To do:
Render the material again word for word, skipping the pictures in it.

Extracted material:
====================

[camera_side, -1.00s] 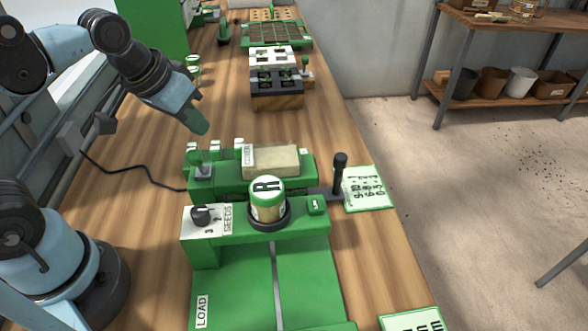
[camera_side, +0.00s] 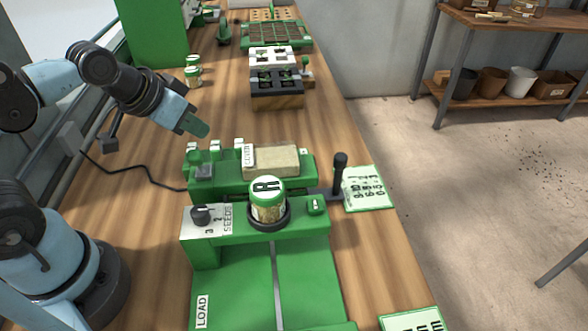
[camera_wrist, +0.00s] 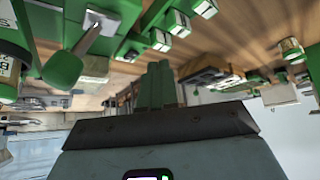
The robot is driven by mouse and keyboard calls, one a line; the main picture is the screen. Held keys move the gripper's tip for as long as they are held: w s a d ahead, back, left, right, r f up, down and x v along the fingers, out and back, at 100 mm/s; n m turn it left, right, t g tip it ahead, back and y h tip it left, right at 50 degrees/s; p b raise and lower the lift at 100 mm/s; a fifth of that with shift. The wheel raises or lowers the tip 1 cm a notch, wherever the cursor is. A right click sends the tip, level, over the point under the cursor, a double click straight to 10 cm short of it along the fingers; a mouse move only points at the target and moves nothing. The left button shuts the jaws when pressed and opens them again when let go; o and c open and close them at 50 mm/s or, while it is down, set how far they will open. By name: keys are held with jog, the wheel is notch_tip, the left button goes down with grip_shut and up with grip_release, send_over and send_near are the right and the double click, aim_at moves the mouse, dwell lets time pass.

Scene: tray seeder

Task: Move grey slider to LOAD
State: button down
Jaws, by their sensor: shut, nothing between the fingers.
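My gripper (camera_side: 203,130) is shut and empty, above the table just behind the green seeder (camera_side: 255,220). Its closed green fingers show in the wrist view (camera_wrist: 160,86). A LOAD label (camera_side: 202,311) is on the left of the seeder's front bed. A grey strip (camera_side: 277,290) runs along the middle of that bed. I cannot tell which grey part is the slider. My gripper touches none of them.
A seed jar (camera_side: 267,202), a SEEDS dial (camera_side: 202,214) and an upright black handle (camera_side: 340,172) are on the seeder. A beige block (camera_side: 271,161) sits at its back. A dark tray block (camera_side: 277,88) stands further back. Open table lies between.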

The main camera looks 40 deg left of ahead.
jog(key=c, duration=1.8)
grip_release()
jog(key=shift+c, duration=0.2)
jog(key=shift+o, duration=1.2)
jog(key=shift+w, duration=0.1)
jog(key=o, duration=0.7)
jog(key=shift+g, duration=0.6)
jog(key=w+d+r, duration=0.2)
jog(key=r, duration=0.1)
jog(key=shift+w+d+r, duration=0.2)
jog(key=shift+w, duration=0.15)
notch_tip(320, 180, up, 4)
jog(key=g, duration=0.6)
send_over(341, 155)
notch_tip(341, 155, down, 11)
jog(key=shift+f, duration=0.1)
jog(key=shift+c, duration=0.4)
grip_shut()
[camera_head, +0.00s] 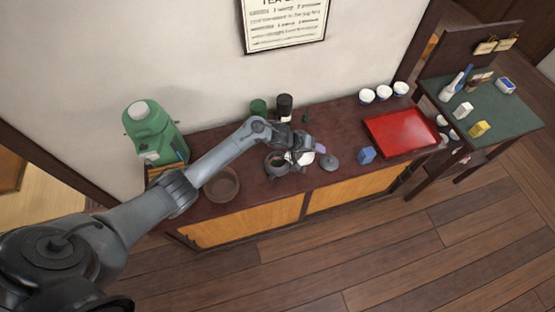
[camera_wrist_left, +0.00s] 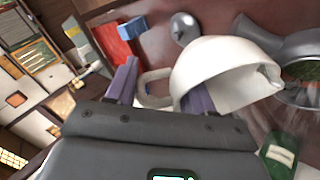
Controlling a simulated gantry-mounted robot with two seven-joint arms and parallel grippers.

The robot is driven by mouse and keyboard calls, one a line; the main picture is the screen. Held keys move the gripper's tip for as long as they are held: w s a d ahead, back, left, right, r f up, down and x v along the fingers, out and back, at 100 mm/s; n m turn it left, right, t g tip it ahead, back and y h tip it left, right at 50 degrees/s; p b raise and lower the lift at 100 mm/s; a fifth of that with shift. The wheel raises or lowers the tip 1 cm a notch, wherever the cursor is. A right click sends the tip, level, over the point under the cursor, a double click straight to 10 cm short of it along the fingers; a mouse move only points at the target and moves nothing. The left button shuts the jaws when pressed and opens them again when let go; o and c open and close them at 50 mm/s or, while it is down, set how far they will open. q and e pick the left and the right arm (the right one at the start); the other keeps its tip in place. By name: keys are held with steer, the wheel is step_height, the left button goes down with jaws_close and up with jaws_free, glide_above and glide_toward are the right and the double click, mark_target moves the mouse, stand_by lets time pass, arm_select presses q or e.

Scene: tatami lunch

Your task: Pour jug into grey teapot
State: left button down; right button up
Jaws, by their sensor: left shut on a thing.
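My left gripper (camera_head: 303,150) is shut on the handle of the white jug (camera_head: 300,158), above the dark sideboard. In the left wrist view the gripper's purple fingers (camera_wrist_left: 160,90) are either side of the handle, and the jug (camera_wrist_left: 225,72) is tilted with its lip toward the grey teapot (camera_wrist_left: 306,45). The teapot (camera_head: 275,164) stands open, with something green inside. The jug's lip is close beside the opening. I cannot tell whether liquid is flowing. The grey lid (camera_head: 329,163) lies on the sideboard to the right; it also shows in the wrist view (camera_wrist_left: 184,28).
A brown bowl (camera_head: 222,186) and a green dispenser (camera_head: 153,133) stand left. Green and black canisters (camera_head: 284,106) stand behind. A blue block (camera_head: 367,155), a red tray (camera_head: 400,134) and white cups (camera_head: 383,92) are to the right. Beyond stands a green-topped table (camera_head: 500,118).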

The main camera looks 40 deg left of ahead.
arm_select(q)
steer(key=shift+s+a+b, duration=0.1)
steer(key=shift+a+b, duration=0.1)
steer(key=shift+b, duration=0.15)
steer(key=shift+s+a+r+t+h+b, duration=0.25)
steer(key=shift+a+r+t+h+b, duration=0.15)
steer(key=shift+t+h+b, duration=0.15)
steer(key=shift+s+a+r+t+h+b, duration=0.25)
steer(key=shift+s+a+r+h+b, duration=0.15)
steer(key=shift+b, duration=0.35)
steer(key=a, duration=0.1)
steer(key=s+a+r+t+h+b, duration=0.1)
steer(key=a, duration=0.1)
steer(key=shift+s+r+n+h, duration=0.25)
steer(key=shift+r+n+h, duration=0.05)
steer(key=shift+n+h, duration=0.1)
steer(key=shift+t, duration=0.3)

====================

Result:
[camera_side, -1.00s] 
[camera_side, +0.00s] 
[camera_wrist, +0.00s] 
The robot is driven by mouse and keyboard calls, one a line; the main picture is the screen. Held keys move the gripper's tip for as long as they are held: w s a d ahead, back, left, right, r f up, down and x v along the fingers, out and back, at 100 mm/s; n m turn it left, right, t g tip it ahead, back and y h tip it left, right at 50 degrees/s; p b raise and lower the lift at 100 mm/s; a fifth of that with shift. The wheel raises or lowers the tip 1 cm a notch, wherever the cursor is. A right click sends the tip, level, over the point under the cursor, a double click straight to 10 cm short of it along the fingers; a mouse move only points at the target and moves nothing. The left button shuts the jaws when pressed and opens them again when let go; o and c open and close them at 50 mm/s or, while it is down, set how far they will open. By name: keys are held with jog, the wheel is notch_tip, the left button goes down with grip_shut and up with grip_release, send_over and send_near are the right and the double click, aim_at moves the mouse, dwell lets time pass.

Scene: tray seeder

Task: Move grey slider to LOAD
State: button down
Jaws, by their sensor: shut, nothing between the fingers.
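My gripper (camera_side: 203,130) is shut and empty, above the table just behind the green seeder (camera_side: 255,220). Its closed green fingers show in the wrist view (camera_wrist: 160,86). A LOAD label (camera_side: 202,311) is on the left of the seeder's front bed. A grey strip (camera_side: 277,290) runs along the middle of that bed. I cannot tell which grey part is the slider. My gripper touches none of them.
A seed jar (camera_side: 267,202), a SEEDS dial (camera_side: 202,214) and an upright black handle (camera_side: 340,172) are on the seeder. A beige block (camera_side: 271,161) sits at its back. A dark tray block (camera_side: 277,88) stands further back. Open table lies between.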

The main camera looks 40 deg left of ahead.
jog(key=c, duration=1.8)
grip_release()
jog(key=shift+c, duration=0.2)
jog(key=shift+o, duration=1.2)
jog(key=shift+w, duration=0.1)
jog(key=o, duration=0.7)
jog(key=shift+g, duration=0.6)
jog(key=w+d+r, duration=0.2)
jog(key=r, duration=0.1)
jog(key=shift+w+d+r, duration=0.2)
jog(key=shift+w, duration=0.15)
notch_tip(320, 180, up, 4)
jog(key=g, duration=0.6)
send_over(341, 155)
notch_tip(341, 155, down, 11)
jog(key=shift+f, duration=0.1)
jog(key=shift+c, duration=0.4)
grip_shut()
[camera_head, +0.00s] 
[camera_wrist_left, +0.00s] 
Controlling a simulated gantry-mounted robot with two seven-joint arms and parallel grippers.

The robot is driven by mouse and keyboard calls, one a line; the main picture is the screen. Held keys move the gripper's tip for as long as they are held: w s a d ahead, back, left, right, r f up, down and x v along the fingers, out and back, at 100 mm/s; n m turn it left, right, t g tip it ahead, back and y h tip it left, right at 50 degrees/s; p b raise and lower the lift at 100 mm/s; a fifth of that with shift. The wheel raises or lowers the tip 1 cm a notch, wherever the cursor is. A right click sends the tip, level, over the point under the cursor, a double click straight to 10 cm short of it along the fingers; a mouse move only points at the target and moves nothing. The left button shuts the jaws when pressed and opens them again when let go; o and c open and close them at 50 mm/s or, while it is down, set how far they will open. q and e pick the left and the right arm (the right one at the start); the other keeps its tip in place. By name: keys are held with steer, the wheel is step_height, the left button goes down with jaws_close and up with jaws_free, glide_above and glide_toward are the right and the double click, mark_target moves the mouse, stand_by lets time pass, arm_select presses q or e.

Scene: tatami lunch

Your task: Pour jug into grey teapot
State: left button down; right button up
Jaws, by their sensor: left shut on a thing.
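My left gripper (camera_head: 303,150) is shut on the handle of the white jug (camera_head: 300,158), above the dark sideboard. In the left wrist view the gripper's purple fingers (camera_wrist_left: 160,90) are either side of the handle, and the jug (camera_wrist_left: 225,72) is tilted with its lip toward the grey teapot (camera_wrist_left: 306,45). The teapot (camera_head: 275,164) stands open, with something green inside. The jug's lip is close beside the opening. I cannot tell whether liquid is flowing. The grey lid (camera_head: 329,163) lies on the sideboard to the right; it also shows in the wrist view (camera_wrist_left: 184,28).
A brown bowl (camera_head: 222,186) and a green dispenser (camera_head: 153,133) stand left. Green and black canisters (camera_head: 284,106) stand behind. A blue block (camera_head: 367,155), a red tray (camera_head: 400,134) and white cups (camera_head: 383,92) are to the right. Beyond stands a green-topped table (camera_head: 500,118).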

The main camera looks 40 deg left of ahead.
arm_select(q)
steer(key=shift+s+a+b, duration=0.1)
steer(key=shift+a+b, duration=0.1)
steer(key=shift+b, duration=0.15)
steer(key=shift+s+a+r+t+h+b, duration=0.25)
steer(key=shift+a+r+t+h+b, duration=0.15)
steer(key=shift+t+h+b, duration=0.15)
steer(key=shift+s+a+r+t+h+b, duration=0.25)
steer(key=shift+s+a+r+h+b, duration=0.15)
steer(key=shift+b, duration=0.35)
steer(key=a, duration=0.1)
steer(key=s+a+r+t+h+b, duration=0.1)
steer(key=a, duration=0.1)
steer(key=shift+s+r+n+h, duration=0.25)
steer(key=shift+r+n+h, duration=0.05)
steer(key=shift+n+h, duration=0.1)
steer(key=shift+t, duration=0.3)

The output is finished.